» **DATA SEGMENT**
================================

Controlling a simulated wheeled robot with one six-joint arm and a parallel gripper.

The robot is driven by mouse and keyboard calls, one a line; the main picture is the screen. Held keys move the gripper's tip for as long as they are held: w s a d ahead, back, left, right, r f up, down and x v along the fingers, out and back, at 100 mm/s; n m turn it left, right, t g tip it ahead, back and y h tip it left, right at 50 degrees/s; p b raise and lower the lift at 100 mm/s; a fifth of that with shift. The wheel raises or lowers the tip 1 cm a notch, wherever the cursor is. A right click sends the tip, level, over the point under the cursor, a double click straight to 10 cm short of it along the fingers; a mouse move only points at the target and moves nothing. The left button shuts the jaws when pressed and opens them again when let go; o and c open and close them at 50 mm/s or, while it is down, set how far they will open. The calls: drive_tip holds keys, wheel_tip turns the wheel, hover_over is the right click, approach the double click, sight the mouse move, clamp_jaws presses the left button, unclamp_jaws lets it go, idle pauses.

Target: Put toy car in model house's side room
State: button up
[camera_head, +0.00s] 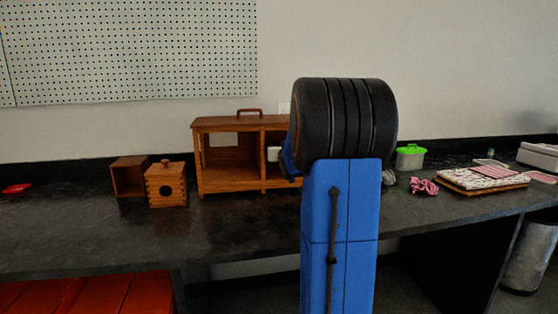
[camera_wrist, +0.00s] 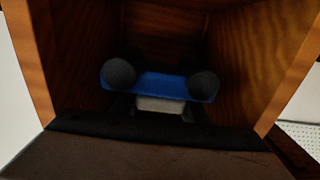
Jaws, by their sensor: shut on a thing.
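The wooden model house (camera_head: 228,123) stands on the dark bench, open at the front, with a handle on top and a divider between its left and right rooms. My arm hides most of its right room. In the wrist view, a blue toy car (camera_wrist: 158,86) with dark round wheels is inside or at the mouth of a wooden compartment (camera_wrist: 238,60). My gripper (camera_wrist: 159,108) is shut on the car; its dark fingers are hard to make out. I cannot tell whether the car touches the compartment floor. The car is hidden in the head view.
A small open wooden box (camera_head: 129,177) and a wooden birdhouse-like box (camera_head: 166,186) stand left of the house. The bench front left is clear.

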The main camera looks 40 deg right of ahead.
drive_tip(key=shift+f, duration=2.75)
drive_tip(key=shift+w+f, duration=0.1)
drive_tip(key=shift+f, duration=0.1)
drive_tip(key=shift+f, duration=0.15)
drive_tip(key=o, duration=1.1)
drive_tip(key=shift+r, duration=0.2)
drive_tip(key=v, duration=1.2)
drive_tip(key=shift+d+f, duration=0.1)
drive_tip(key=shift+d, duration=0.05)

================================

» **REQUIREMENT**
Write out again exactly the lines from the start of the data above through the line containing "[camera_wrist, +0.00s]", inclusive, excluding any pictures.

» **RESULT FOR THIS TASK**
Controlling a simulated wheeled robot with one six-joint arm and a parallel gripper.

The robot is driven by mouse and keyboard calls, one a line; the main picture is the screen. Held keys move the gripper's tip for as long as they are held: w s a d ahead, back, left, right, r f up, down and x v along the fingers, out and back, at 100 mm/s; n m turn it left, right, t g tip it ahead, back and y h tip it left, right at 50 degrees/s; p b raise and lower the lift at 100 mm/s; a fifth of that with shift. The wheel raises or lowers the tip 1 cm a notch, wherever the cursor is. A right click sends the tip, level, over the point under the cursor, a double click straight to 10 cm short of it along the fingers; a mouse move only points at the target and moves nothing. The left button shuts the jaws when pressed and opens them again when let go; o and c open and close them at 50 mm/s or, while it is down, set how far they will open. The calls: drive_tip holds keys, wheel_tip turns the wheel, hover_over is the right click, approach the double click, sight the mouse move, clamp_jaws presses the left button, unclamp_jaws lets it go, idle pauses.

Target: Put toy car in model house's side room
State: button up
[camera_head, +0.00s] 
[camera_wrist, +0.00s] 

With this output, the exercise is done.